The Urban Institute estimates that 65,000 undocumented students graduate from U.S. high schools each year. In most respects, these young people are already important members of our society. After completing an education in our primary schools, they envision their futures here and internalize American values. They also represent a considerable number of our population.
Rather than valuing them as important societal resources, current policies restrict their options and curb their potential. Without full legal rights, these graduates are barred from the very means that have ensured high levels of economic and social mobility to other immigrants throughout U.S. history. The undocumented students’ efforts to adapt and contribute economically are met with legal obstacles. Their situation is made even more difficult by confusing and conflicting laws that allow them to legally attend U.S. schools, but deny them opportunities to work, vote, receive financial aid, and drive in most states. This denial is enough to set them on a path of poverty and frustration.
A 1982 U.S. Supreme Court decision entitles undocumented students to a free education from public K‐12 schools. However, neither Congress nor the courts have figured out what to do once these students decide to attend college. Most public universities classify undocumented youth as ‘international students’ and charge them three to seven times more in tuition. Given the limited economic resources of most undocumented high school graduates, the rising tuition rates and high overall cost of higher education are prohibitive. As a result, only a small fraction of these young people are able to pursue their education beyond the twelfth grade.
For most Americans, it is extremely difficult to afford a college education without financial aid, but undocumented students face even more obstacles. For them, the combination of limited family resources and exclusion from federal and state financial aid severely limits their ability to pursue higher education. Undocumented students cannot legally receive any federally funded student financial aid, including loans, grants, scholarships, and work-study programs. U.S. laws also prohibit undocumented students from participating in many federally-funded programs designed to assist low‐income students.
At some point, doors stop opening altogether for these young men and women.
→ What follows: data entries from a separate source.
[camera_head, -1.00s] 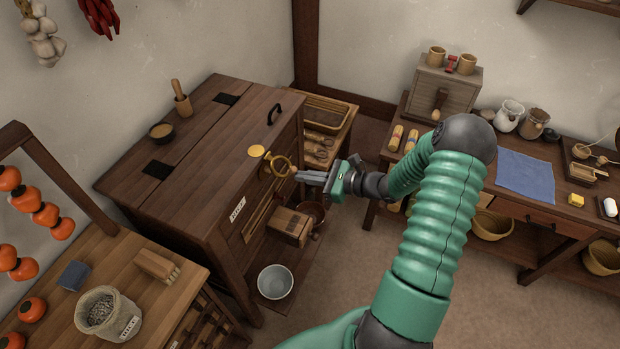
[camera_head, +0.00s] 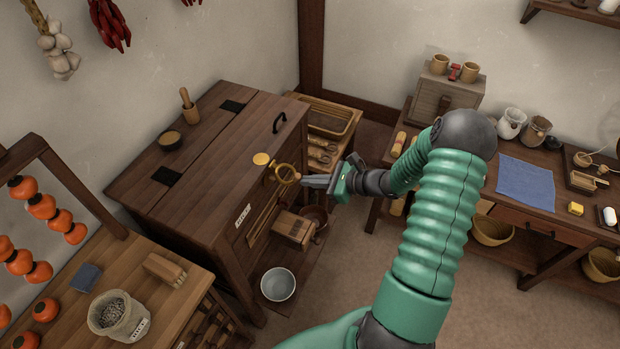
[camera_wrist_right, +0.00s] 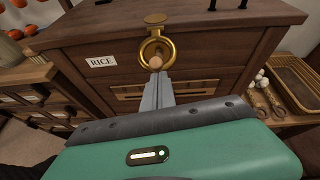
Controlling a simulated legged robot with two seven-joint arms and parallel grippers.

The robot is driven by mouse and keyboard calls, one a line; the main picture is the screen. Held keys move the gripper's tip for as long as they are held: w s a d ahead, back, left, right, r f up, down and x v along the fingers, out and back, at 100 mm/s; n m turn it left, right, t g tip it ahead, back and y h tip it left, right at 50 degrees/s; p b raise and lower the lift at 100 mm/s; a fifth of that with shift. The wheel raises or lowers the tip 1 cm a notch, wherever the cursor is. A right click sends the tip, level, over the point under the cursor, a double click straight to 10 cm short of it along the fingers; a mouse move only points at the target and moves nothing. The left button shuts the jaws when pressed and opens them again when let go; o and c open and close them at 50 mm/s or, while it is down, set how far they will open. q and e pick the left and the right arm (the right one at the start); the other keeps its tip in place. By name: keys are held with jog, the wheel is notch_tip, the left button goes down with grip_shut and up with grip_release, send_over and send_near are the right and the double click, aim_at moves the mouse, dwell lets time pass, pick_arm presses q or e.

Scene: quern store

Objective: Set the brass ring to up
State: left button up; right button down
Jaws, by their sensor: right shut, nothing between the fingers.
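The brass ring (camera_head: 275,174) is on the upper front of the dark wooden rice chest (camera_head: 215,185), just below a brass disc (camera_head: 261,159) at the lid's edge. In the right wrist view the ring (camera_wrist_right: 143,52) is seen almost face on, with a small round wooden knob (camera_wrist_right: 155,62) in its lower opening. My right gripper (camera_head: 303,181) is shut and empty, its fingertips close to the ring's lower right side. In the right wrist view the fingertips (camera_wrist_right: 156,76) point at the knob; I cannot tell whether they touch. My left gripper is out of view.
A black handle (camera_head: 280,122) stands on the chest's lid. A wooden box (camera_head: 293,231) and a pale bowl (camera_head: 278,285) sit low before the chest. A side bench (camera_head: 540,205) stands at right, a table with a sack (camera_head: 118,316) at lower left. Floor between is open.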

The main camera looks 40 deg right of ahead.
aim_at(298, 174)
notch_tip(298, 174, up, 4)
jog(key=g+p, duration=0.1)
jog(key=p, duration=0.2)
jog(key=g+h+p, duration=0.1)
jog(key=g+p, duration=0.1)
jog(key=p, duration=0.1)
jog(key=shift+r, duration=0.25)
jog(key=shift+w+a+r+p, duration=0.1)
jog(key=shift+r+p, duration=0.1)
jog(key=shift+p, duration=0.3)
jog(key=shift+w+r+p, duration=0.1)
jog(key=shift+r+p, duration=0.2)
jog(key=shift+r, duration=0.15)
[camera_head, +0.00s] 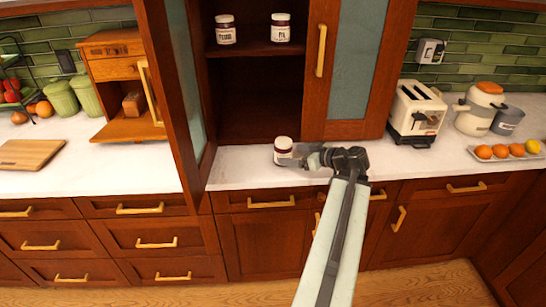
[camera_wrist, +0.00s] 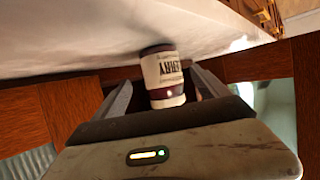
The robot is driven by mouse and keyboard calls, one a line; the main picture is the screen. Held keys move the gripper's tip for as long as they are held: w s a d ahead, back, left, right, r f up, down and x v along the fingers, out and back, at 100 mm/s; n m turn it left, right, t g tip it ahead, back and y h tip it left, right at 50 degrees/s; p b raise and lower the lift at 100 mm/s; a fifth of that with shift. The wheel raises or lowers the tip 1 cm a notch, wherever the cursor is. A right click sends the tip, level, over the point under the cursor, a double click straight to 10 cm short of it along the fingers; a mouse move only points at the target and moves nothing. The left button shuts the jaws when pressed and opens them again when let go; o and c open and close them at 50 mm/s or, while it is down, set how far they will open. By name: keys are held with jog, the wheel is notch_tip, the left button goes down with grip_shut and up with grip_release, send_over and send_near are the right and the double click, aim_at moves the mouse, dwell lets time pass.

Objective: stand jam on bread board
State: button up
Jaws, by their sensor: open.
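A jam jar (camera_head: 283,147) with a pale lid, a white label and dark contents stands on the white counter below the open cupboard.
Two more jars (camera_head: 225,29) (camera_head: 280,28) stand on the cupboard shelf. An open glazed door (camera_head: 189,75) and a wooden bread box (camera_head: 118,70) with its front down are between the cupboard and the board. A toaster (camera_head: 415,112) stands to the right.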

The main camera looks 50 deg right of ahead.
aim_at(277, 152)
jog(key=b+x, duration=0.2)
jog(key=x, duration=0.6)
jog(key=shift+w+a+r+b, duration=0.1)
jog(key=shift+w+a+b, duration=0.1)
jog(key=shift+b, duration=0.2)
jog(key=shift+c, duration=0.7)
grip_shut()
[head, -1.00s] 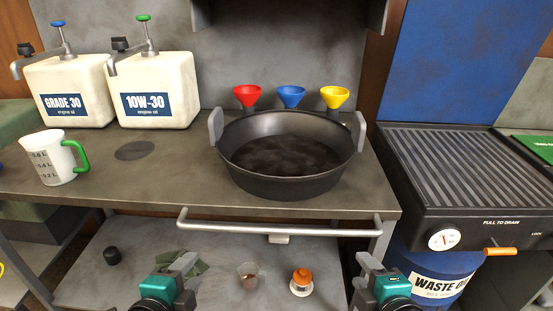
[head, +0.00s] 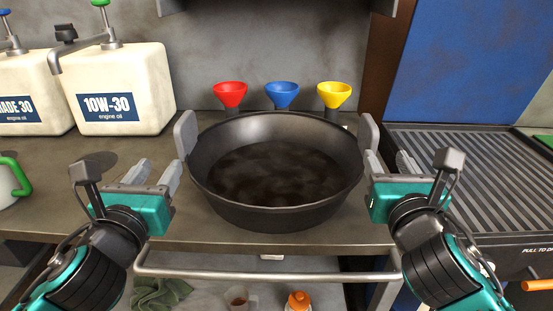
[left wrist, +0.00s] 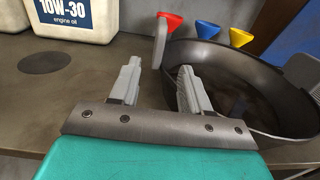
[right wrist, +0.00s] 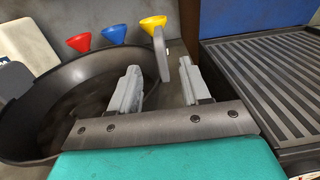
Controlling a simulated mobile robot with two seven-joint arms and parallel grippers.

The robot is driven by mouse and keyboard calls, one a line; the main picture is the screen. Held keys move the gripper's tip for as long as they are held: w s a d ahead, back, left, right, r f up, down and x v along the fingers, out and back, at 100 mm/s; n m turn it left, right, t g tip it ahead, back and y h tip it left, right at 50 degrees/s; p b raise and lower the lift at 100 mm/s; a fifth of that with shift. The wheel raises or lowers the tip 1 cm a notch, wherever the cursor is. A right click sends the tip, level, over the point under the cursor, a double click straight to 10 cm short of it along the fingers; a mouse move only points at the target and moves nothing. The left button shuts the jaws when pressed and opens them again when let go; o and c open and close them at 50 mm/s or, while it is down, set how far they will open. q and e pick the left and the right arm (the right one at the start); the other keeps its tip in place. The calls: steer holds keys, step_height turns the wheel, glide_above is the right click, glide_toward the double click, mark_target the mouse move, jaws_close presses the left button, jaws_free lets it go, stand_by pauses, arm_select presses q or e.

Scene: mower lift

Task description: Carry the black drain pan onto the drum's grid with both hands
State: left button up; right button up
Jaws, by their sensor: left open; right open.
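The black drain pan (head: 275,212) sits on the bench, with dark liquid inside and an upright grey handle on each side. My left gripper (head: 160,172) is open and empty, just in front of the left handle (head: 186,134); in the left wrist view that handle (left wrist: 160,42) stands beyond the fingertips. My right gripper (head: 420,166) is open and empty, to the right of and in front of the right handle (head: 368,134); in the right wrist view that handle (right wrist: 162,54) stands beyond the gap between the fingers. The drum's ribbed grid (head: 480,175) lies to the right of the bench.
Red (head: 230,93), blue (head: 282,94) and yellow (head: 334,94) funnels stand behind the pan. A 10W-30 oil jug (head: 118,88) stands at the back left. A rail (head: 270,276) runs along the bench front. A cup with a green handle (head: 10,180) is at the far left.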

Whether it is a series of blocked opportunities within the labor market or the end of educational opportunities, there comes a time when they run out of options. These moments contradict everything we teach in school and send a message that the dreams of the undocumented will not be realized and that all of their hard work was in vain.
This also means a significant loss of potential for the U.S. Without the incentive and means to continue their education, undocumented youth cannot afford higher learning, and the U.S. is losing out on their productivity, entrepreneurship, and creativity, as well as tax revenue from their potentially higher earnings. Providing viable pathways to legalization can help lift these young people out of poverty, integrate them into adult society, and give them opportunities to compete for financial aid and jobs.